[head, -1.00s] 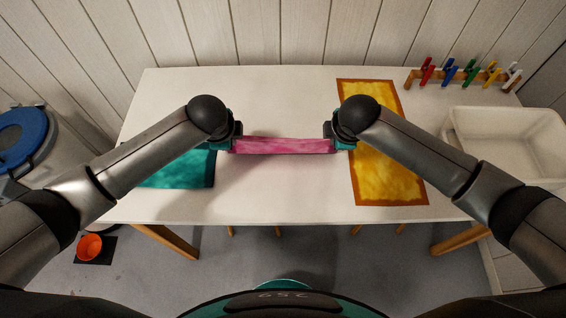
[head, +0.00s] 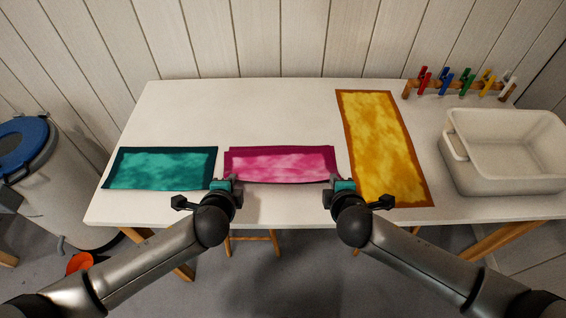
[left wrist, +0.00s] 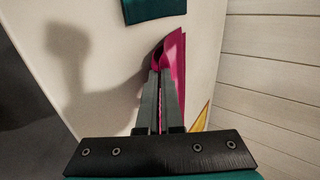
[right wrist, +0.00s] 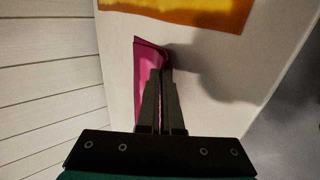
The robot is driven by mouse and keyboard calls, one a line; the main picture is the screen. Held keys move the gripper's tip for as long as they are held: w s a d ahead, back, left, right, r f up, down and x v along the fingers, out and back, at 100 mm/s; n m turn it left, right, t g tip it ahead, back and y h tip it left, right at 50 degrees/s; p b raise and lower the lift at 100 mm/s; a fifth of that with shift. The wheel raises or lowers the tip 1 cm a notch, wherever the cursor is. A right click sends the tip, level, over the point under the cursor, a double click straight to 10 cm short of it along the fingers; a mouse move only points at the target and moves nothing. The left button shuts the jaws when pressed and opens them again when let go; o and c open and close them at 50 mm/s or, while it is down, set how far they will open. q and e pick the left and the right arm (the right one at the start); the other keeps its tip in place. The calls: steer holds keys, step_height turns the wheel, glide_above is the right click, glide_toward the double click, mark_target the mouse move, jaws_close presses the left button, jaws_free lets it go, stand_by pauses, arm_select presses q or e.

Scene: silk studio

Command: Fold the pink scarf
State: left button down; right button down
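The pink scarf (head: 280,165) lies in the middle of the table as a short rectangle, with a darker magenta band along its far edge. It looks doubled over. My left gripper (head: 229,181) is at its near left corner, and its fingers are closed with pink cloth between them in the left wrist view (left wrist: 160,100). My right gripper (head: 334,182) is at the near right corner. In the right wrist view, its fingers (right wrist: 163,90) are close together on the cloth's edge. Whether the near edge touches the table is hard to tell.
A teal scarf (head: 160,169) lies just left of the pink one, and a yellow scarf (head: 383,148) with an orange border lies to the right. A white bin (head: 505,175) and a rack with coloured clips (head: 458,88) are at the right. The table behind the pink scarf is clear.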

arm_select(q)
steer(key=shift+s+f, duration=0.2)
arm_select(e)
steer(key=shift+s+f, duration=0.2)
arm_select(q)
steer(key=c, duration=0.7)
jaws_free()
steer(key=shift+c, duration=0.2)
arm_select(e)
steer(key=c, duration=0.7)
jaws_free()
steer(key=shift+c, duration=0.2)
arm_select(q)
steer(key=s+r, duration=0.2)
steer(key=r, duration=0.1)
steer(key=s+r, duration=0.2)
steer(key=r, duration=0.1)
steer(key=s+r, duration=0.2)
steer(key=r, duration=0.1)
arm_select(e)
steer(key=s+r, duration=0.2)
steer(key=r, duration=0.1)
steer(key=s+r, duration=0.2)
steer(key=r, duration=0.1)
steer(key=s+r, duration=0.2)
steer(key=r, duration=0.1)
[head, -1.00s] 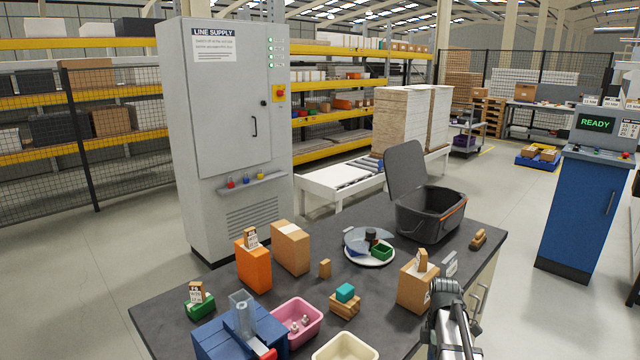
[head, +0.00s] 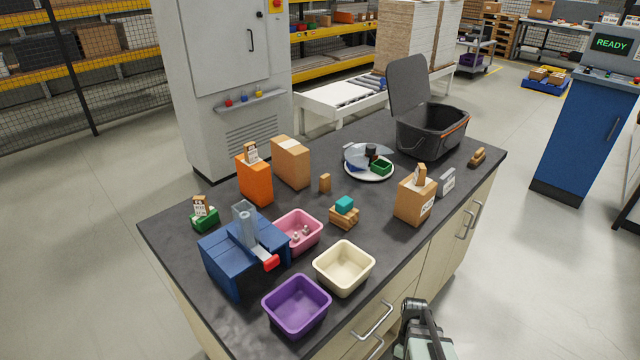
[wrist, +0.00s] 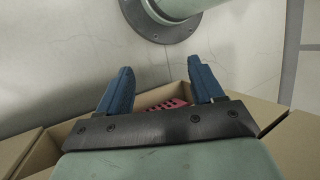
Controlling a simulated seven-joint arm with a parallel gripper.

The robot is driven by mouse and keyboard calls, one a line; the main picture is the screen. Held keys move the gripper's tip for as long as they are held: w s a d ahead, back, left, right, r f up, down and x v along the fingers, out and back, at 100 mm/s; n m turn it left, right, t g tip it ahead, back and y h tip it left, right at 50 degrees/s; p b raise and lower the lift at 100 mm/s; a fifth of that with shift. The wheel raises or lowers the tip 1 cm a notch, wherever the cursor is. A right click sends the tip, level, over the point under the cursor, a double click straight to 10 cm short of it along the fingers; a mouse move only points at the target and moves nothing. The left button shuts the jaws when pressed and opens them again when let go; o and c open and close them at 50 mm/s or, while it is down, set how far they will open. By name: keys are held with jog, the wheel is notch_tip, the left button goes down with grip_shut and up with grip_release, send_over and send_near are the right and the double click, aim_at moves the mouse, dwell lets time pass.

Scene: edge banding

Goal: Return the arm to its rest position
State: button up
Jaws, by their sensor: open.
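My gripper (wrist: 160,78) shows in the wrist view with its two blue fingers apart and nothing held between them. Below the fingertips is an open cardboard box (wrist: 295,145) with a red, perforated thing (wrist: 166,104) inside, mostly hidden by the gripper's dark crossbar. In the head view a part of my arm shows at the bottom edge, in front of the workbench (head: 400,255); the fingers cannot be made out there.
On the bench stand a blue device (head: 235,262), purple bin (head: 297,305), cream bin (head: 344,267), pink bin (head: 298,230), tan box (head: 412,205), plate (head: 369,170) and black open-lidded container (head: 430,135). Drawer handles (head: 373,322) stick out from the bench front, near my arm.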

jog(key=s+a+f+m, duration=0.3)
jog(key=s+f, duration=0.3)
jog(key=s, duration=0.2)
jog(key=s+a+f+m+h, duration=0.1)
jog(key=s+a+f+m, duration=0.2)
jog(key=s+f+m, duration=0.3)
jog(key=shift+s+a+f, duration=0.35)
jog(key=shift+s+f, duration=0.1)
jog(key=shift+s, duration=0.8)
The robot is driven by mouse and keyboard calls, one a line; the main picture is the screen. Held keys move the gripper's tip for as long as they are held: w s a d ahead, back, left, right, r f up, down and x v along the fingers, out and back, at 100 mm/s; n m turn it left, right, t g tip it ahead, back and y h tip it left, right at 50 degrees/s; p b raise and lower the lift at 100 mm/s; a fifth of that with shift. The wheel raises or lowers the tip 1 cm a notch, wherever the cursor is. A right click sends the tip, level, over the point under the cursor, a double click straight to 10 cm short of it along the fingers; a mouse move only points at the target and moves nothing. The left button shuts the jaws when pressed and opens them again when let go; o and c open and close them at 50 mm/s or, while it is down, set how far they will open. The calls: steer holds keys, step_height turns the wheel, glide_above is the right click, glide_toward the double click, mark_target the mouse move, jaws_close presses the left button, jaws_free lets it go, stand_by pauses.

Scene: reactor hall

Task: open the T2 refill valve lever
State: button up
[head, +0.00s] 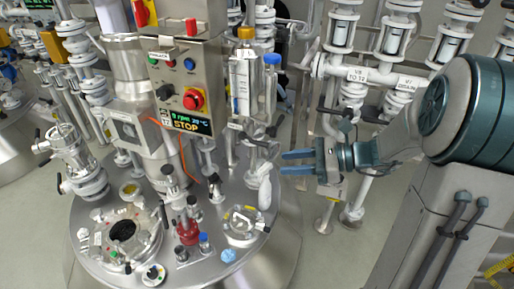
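A valve whose small label (357,74) seems to read "V8 TO T2" sits on the white pipework at upper centre right. A black lever (334,111) is below that label, sticking out to the left. No label reading "refill" is legible, so I cannot tell for sure that this is the named lever. My gripper (297,162) points left, below this lever and beside the reactor lid's right edge. Its two blue fingers are apart with nothing between them. It touches no lever that I can see.
The round steel reactor lid (215,215) carries fittings, bottles and a glass port (240,226). A control box (186,85) showing "STOP" stands above it. Another label (407,83), seemingly "V1 DRAIN", is to the right, with a dark lever (374,116) below. Floor is clear at lower centre right.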

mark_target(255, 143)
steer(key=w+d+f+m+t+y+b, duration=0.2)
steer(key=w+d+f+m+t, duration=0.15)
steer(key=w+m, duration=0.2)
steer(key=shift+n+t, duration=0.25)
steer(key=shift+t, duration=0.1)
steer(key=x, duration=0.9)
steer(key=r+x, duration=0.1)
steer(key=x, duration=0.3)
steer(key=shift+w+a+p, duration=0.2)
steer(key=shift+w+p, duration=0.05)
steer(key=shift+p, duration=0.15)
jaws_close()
:::
Scan the material above for the string "Scene" and return the lines that hold it.

» Result of this exercise:
Scene: silk studio
Scene: edge banding
Scene: reactor hall

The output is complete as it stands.